### INFORMATION SHOWN
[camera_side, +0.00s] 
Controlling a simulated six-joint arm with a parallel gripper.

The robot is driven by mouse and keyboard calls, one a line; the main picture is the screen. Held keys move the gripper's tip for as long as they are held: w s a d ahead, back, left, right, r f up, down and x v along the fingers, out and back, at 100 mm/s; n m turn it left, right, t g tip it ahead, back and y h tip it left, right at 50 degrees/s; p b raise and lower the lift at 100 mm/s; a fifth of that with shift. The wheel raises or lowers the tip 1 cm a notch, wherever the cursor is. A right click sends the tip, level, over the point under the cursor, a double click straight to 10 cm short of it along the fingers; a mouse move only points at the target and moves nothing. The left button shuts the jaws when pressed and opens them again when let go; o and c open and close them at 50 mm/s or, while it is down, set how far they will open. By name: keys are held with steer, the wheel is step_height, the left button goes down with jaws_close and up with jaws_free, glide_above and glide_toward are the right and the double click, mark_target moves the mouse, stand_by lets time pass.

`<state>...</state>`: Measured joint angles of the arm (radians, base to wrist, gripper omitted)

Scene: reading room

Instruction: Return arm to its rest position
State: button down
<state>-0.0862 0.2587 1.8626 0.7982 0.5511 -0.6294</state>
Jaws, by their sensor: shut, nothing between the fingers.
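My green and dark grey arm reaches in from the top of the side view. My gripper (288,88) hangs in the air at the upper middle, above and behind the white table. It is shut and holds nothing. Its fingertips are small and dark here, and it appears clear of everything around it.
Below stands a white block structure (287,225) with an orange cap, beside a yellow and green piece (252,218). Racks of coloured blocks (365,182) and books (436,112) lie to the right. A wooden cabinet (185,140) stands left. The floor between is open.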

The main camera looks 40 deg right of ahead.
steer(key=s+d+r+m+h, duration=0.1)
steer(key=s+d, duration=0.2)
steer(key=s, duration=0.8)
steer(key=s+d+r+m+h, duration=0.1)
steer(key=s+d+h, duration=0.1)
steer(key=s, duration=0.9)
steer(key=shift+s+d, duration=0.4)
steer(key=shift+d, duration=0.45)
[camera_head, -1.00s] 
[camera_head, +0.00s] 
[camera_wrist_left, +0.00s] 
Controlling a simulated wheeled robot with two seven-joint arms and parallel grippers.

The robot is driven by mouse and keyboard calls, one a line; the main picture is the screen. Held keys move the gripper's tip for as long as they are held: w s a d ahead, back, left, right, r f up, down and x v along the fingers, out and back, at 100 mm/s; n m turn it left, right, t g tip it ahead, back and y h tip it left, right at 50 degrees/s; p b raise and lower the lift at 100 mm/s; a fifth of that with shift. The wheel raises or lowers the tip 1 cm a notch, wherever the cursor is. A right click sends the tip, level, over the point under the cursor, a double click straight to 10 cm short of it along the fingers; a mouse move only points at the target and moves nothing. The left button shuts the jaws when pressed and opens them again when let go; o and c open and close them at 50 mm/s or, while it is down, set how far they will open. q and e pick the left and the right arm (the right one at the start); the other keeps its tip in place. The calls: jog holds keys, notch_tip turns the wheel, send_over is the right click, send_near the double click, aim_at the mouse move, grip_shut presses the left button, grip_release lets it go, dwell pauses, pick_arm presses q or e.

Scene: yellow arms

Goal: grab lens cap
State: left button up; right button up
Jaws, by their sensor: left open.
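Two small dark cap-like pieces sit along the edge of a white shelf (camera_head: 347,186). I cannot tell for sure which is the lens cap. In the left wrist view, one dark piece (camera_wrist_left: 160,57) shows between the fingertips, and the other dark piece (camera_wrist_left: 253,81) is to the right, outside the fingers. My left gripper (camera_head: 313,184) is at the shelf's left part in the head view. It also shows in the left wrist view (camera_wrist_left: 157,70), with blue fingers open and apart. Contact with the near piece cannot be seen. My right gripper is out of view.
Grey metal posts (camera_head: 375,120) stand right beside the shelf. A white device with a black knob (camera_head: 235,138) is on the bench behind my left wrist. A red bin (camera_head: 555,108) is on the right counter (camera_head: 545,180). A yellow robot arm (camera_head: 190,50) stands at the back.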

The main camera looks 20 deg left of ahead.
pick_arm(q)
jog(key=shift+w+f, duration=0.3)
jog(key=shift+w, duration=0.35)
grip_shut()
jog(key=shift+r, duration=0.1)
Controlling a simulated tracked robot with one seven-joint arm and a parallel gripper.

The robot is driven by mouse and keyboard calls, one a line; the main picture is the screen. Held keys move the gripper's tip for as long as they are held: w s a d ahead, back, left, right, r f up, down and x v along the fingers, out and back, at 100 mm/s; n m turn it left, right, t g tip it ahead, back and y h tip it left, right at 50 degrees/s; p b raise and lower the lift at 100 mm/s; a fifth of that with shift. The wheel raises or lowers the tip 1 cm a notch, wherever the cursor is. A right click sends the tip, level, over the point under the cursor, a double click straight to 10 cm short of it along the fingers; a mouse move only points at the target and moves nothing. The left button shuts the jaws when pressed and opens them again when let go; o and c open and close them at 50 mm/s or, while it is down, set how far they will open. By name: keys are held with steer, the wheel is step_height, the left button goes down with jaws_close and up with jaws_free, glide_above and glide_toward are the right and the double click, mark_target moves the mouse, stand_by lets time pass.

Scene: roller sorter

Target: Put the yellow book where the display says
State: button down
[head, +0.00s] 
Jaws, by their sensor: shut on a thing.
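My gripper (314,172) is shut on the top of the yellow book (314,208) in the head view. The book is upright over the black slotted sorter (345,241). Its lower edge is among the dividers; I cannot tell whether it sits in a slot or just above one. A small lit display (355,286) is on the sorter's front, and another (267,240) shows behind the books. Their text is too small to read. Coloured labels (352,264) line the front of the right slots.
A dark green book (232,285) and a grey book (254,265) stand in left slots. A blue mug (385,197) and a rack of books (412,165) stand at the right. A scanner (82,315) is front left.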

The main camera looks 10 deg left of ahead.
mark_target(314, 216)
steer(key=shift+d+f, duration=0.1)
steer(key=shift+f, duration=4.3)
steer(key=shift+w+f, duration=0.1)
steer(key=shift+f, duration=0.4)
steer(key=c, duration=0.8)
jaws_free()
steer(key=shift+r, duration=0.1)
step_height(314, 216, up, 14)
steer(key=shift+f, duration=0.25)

### PROBLEM TO WORK ON
Show every line of the records above that contains the word "simulated".

### RESULT BELOW
Controlling a simulated six-joint arm with a parallel gripper.
Controlling a simulated wheeled robot with two seven-joint arms and parallel grippers.
Controlling a simulated tracked robot with one seven-joint arm and a parallel gripper.

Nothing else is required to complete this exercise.